Bryham's Westhaven-based company, Sealegs International, has a 4.7m model in production and is ready to produce versions up to 8m.
Joining Maurice Bryham in the marine venture is David McKee Wright. The pair's business association goes back almost 10 years to PC Direct, the successful computer company Bryham formed with Sharon Hunter. When that company was sold, Bryham and McKee Wright moved into exo-net, a world-beating accounting software company they later sold to Australia's Solution 6.
Their next move was to become major shareholders in IT Capital, a company involved with a range of leading edge technology companies, which last year took a 70 per cent interest in Sealegs.

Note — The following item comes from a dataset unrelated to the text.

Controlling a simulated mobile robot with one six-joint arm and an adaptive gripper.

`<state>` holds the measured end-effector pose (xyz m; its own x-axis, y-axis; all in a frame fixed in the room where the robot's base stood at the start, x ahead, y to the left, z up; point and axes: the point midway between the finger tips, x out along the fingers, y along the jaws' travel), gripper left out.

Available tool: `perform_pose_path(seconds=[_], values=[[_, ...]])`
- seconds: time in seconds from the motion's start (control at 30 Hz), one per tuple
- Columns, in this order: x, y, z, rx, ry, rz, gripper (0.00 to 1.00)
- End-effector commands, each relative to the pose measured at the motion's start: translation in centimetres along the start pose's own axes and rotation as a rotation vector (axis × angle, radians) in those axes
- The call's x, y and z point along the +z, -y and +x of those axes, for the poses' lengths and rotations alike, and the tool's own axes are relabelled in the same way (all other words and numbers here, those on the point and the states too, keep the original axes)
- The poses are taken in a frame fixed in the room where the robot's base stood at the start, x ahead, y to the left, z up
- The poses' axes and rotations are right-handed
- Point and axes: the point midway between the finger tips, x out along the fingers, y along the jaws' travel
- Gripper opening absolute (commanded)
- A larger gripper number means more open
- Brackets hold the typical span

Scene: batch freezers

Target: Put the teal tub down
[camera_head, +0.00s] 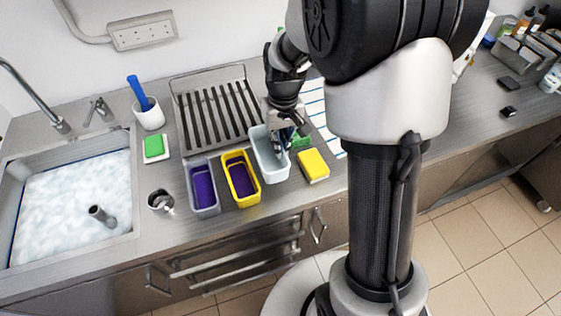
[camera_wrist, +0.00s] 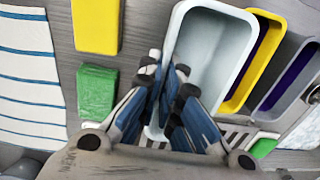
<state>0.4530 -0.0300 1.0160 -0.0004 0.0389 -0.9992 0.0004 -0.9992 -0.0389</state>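The teal tub (camera_head: 262,148), a pale blue-green open box, is over the counter in front of the drying rack, right of a yellow tub (camera_head: 253,194). It also shows in the wrist view (camera_wrist: 222,28), where its inside looks empty. My gripper (camera_head: 284,146) reaches down at the tub's right wall. In the wrist view my gripper (camera_wrist: 166,82) has one finger outside this wall and one inside, closed on it. The fingers hide part of the wall. I cannot tell whether the tub's base touches the counter.
A grey tub (camera_head: 216,207) stands left of the yellow tub; both have purple insides. A yellow sponge (camera_head: 313,165) and a green block (camera_wrist: 97,92) lie close on the gripper's side, by a striped cloth (camera_wrist: 28,75). A metal cup (camera_head: 160,201) and foamy sink (camera_head: 75,205) are left.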

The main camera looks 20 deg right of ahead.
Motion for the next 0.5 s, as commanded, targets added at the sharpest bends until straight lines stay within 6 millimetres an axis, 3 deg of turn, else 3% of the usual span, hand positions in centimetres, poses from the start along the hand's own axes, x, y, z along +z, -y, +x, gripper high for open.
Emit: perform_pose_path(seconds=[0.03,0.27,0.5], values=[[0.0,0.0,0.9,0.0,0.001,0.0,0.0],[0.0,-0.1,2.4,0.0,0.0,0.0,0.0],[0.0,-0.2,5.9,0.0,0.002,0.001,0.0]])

Bryham researched 100 years of amphibious craft and quickly ruled out the cars-that-can-go-to-sea formula that had attracted most interest in the past. He decided on a boat that could be driven to and from the sea and the project was born.
The first prototype was completed more than a year ago. What followed was a year of fine-tuning and re-development. Getting the project to production stage has cost more than $300,000, helped by a grant of $100,000 from Technology New Zealand.
"Our aim all along was to keep everything simple," Bryham says. "We knew the well-proved RIB technology was the right way to go, the boats are light but rugged and perform well. The big challenge was getting the legs right. There was lots of trial and error but after a year of testing we now have a high-performance boat that is truly amphibious."
Aircraft-type technology enables the legs to be retracted once the boat is in the water. A 13hp Honda four-stroke motor under the centre console provides the power to drive the rear wheels. Hydraulic steering automatically engages to operate the craft on land and a tiny computer controls the retractable gear at the touch of a button.
With a 60hp outboard, the boat has a maximum speed of 60km/h and a top land speed of 10km/h. The craft has been land-tested on a range of rocky surfaces, soft mud and soft sand and can handle territory that the developer says would be impossible for a four-wheel drive towing a trailer.
Beachfront residents who want to cut the tractor-trailer option out of the boating equation are expected to be the first Sealegs customers.
Other uses the company's market research has identified include superyacht tenders, island resort recreational craft, search and rescue, yacht club patrol boats, aquaculture and coastal surveying.
Bryham and his team believe Sealegs has tremendous export potential. "There's nothing like it anywhere in the world," he says. "All the necessary patent protections are in place, so what we have to do now is get into the international marketplace."
The 4.7m Sealegs Explorer costs $75,000.